Written instruction: Repeat exactly, and only, the lines below starting at the line that contains "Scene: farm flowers" and ending at the line that contains "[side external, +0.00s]", inclusive of both.

— START Records for this task —

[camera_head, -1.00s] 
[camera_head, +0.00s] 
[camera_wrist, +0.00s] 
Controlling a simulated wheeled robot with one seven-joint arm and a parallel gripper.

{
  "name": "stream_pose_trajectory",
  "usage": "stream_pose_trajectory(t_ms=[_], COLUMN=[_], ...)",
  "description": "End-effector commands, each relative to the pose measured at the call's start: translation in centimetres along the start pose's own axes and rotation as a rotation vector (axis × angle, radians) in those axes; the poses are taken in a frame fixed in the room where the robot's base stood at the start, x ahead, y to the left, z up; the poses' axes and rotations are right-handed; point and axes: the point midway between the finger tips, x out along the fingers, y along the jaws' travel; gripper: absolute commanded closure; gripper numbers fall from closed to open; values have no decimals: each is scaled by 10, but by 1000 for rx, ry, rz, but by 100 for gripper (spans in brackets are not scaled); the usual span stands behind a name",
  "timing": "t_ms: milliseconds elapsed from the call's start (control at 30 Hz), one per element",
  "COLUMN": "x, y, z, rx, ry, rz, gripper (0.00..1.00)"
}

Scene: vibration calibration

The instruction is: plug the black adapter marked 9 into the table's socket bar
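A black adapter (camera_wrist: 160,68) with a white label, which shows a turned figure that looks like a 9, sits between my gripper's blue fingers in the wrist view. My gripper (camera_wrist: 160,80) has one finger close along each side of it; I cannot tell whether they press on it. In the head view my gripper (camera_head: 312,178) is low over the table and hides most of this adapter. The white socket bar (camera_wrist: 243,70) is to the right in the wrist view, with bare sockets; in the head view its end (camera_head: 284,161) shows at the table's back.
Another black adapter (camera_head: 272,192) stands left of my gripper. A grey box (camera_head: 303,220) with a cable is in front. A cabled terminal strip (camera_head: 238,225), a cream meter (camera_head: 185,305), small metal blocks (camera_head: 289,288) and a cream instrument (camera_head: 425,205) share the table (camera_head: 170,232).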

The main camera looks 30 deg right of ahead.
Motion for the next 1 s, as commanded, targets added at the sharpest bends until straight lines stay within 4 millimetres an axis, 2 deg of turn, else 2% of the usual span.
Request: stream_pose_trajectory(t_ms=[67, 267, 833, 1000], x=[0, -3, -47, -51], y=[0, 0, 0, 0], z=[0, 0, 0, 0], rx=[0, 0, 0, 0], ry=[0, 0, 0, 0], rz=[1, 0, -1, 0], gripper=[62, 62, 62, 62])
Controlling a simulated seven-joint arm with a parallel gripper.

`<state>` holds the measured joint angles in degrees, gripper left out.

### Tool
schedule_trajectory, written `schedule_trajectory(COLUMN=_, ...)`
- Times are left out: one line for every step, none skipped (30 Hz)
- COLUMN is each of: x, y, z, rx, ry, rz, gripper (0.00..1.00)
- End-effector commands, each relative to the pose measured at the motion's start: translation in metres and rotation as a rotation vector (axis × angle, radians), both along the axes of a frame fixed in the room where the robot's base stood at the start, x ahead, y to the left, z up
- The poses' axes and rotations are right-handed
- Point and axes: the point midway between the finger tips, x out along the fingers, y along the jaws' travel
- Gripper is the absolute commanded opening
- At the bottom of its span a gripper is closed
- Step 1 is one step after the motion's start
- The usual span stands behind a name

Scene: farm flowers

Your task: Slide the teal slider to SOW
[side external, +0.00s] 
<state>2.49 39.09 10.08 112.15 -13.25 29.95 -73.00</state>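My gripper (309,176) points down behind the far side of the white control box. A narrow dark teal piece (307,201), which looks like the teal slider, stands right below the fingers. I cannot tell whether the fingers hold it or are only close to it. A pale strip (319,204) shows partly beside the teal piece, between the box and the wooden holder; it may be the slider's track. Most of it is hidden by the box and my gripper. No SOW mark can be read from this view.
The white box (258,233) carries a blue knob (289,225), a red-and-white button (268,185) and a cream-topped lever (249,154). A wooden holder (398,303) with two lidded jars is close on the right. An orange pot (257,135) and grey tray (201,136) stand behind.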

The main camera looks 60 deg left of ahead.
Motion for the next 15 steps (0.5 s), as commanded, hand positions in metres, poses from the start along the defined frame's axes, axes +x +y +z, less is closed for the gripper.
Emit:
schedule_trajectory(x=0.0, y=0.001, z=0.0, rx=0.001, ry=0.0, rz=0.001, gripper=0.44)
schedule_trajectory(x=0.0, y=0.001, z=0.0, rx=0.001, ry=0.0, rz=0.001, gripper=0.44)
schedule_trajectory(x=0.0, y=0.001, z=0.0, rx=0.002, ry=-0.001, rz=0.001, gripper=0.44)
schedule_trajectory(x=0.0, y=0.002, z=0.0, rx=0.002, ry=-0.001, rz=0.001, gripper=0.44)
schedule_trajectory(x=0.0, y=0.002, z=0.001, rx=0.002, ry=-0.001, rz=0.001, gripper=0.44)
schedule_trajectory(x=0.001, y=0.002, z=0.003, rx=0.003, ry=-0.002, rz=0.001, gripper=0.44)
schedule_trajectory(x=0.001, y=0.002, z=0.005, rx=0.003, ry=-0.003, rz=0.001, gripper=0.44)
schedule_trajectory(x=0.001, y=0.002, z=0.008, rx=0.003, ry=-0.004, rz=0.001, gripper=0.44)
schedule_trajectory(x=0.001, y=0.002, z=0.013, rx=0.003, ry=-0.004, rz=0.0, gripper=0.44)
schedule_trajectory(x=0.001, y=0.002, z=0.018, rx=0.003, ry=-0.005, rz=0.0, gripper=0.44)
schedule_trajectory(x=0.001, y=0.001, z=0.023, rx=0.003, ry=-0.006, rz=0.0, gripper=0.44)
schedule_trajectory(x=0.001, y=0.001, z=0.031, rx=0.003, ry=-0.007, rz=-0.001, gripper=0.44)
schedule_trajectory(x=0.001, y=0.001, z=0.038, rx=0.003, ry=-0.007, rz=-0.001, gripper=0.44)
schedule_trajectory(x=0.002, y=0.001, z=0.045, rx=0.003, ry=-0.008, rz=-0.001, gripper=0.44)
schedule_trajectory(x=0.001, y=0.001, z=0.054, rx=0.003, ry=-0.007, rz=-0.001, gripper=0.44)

— END Records for this task —

Response below:
Scene: farm flowers

Your task: Slide the teal slider to SOW
[side external, +0.00s] 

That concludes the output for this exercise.